=== Written instruction ===
Locate each line in the records containing "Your". Copy it.

**** Data for this task

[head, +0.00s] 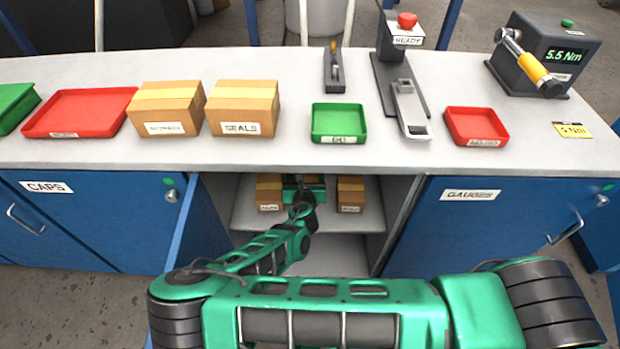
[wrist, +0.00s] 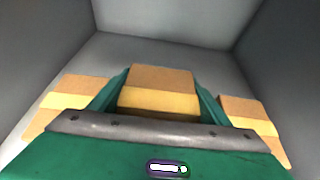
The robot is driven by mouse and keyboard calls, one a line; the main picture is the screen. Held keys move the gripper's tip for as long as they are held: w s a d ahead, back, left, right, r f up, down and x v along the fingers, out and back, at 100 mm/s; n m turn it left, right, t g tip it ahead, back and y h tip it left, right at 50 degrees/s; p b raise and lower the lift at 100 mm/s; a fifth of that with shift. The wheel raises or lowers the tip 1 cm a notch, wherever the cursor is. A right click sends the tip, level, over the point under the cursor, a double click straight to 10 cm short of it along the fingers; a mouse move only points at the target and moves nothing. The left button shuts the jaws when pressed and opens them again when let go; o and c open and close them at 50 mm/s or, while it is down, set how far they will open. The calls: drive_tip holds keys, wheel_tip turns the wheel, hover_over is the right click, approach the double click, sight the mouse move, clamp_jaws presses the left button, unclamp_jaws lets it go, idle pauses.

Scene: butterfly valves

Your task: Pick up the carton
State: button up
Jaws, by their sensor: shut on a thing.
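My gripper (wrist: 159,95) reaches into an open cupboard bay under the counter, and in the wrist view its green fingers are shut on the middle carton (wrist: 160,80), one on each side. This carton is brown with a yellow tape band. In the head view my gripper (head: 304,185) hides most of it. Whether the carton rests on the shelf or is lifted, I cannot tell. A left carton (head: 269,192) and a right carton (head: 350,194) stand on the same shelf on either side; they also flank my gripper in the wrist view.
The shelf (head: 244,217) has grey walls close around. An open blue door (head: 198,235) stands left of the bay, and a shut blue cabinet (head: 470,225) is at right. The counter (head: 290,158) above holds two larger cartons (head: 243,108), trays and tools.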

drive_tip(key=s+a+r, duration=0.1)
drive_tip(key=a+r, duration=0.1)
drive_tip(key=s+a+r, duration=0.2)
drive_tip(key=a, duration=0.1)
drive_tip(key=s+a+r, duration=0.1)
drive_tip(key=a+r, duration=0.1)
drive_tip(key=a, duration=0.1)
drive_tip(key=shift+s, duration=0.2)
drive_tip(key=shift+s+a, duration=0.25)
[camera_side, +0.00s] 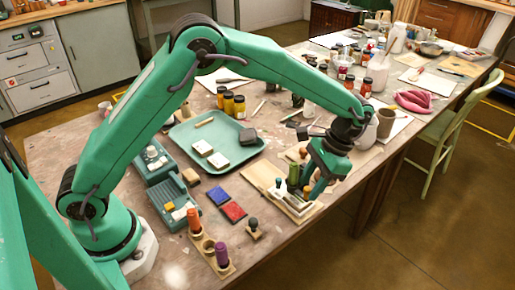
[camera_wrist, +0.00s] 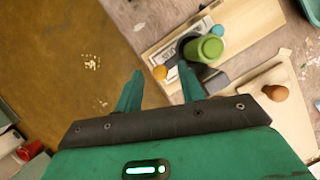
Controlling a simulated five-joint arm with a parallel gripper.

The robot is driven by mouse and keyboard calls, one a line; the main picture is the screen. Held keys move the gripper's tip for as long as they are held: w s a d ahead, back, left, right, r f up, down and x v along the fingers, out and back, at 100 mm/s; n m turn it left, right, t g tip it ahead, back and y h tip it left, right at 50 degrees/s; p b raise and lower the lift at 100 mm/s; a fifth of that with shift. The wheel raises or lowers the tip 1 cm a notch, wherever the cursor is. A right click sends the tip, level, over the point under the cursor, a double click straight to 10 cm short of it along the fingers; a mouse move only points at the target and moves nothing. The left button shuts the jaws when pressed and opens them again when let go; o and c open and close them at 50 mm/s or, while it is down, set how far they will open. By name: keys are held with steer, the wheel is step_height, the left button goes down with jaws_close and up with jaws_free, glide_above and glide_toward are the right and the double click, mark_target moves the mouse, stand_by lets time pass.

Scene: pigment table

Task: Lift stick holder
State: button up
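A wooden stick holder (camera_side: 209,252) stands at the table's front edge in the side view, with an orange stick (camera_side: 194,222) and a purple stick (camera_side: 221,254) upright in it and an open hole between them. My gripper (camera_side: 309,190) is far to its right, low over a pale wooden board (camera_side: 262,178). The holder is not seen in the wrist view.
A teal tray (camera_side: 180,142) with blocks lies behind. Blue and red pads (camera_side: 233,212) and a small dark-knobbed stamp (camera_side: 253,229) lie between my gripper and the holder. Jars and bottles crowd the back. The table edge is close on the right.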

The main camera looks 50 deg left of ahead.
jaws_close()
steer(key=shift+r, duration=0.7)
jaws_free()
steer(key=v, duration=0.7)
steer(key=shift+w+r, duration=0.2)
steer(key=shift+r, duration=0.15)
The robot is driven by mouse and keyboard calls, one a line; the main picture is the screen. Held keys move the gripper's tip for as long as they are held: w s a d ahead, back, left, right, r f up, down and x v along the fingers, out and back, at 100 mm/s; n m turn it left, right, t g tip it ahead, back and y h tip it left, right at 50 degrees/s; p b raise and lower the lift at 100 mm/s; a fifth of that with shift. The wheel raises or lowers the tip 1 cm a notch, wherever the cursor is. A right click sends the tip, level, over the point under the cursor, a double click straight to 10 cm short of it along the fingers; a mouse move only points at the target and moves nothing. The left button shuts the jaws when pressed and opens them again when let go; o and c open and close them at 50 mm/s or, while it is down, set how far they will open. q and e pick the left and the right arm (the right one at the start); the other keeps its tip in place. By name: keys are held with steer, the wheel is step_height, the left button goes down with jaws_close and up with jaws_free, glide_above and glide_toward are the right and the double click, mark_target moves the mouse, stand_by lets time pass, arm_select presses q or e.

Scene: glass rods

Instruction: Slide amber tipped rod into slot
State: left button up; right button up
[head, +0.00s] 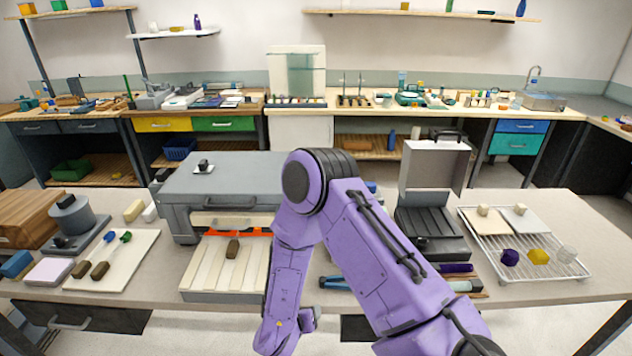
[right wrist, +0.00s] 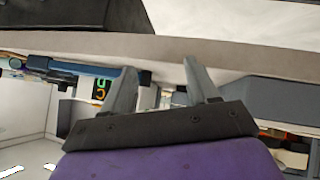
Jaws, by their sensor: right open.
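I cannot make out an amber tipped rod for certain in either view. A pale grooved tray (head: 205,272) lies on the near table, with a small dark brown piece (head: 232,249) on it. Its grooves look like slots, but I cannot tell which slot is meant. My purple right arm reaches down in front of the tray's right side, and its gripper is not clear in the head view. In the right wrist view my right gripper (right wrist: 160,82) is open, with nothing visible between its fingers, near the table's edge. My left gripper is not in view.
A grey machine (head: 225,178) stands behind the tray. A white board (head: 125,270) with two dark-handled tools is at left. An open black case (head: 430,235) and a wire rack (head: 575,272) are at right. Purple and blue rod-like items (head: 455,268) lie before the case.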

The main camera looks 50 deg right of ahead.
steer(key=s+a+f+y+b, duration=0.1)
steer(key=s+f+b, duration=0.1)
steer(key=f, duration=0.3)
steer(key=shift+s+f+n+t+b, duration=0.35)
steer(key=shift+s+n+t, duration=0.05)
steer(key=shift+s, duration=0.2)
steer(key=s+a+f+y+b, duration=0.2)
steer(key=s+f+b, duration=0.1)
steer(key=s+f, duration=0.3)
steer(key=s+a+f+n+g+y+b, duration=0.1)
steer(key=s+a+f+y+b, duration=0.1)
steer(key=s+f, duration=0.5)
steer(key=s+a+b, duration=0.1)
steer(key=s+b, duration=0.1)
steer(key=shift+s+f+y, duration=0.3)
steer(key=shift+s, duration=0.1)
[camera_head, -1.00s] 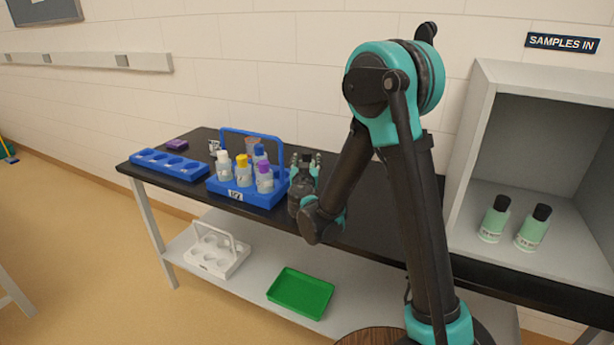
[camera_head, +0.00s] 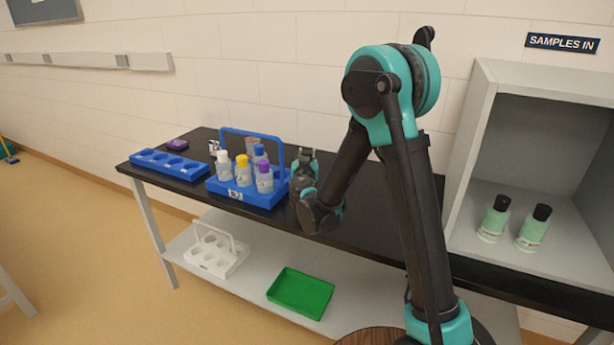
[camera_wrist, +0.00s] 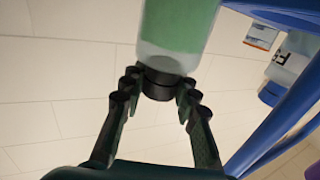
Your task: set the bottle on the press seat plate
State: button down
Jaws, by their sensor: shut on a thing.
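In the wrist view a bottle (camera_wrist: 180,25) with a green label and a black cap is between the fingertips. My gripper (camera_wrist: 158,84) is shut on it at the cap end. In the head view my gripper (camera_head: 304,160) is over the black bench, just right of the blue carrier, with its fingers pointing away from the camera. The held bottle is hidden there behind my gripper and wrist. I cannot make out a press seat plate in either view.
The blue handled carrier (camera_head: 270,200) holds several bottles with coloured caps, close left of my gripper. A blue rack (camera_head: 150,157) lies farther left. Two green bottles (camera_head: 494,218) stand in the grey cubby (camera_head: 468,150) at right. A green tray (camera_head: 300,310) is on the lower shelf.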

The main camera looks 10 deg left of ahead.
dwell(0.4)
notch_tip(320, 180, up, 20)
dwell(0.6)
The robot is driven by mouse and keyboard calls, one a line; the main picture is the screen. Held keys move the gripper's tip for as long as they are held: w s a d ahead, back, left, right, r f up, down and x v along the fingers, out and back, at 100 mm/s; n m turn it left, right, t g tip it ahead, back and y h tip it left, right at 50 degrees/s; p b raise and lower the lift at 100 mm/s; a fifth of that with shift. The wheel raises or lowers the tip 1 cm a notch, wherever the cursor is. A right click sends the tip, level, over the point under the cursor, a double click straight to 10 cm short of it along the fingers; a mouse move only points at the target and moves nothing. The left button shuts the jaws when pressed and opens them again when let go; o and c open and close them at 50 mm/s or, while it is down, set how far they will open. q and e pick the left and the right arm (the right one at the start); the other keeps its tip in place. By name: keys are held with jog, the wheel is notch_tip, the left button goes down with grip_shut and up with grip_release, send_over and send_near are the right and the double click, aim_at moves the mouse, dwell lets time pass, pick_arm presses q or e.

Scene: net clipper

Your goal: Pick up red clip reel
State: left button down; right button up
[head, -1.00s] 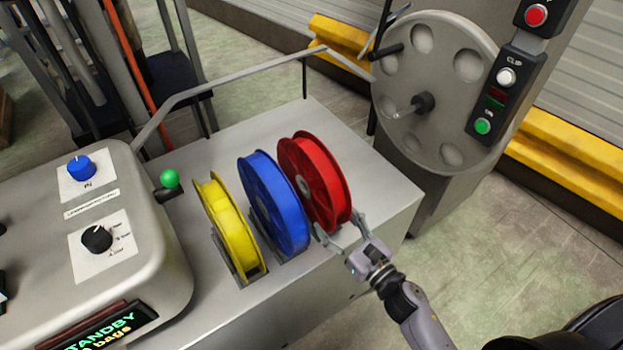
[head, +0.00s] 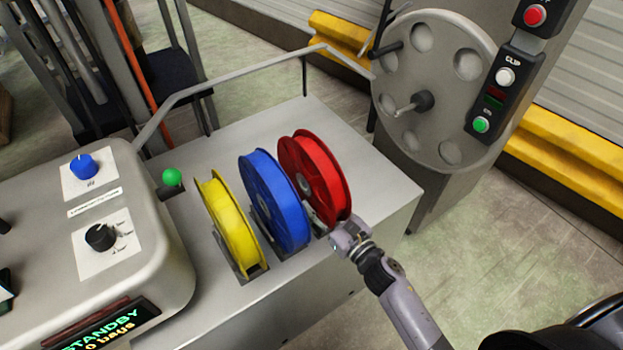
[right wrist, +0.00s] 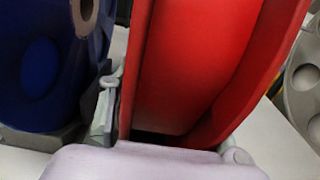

********

=== Right answer ===
Your task: Pick up the carton
Your task: set the bottle on the press seat plate
Your goal: Pick up red clip reel

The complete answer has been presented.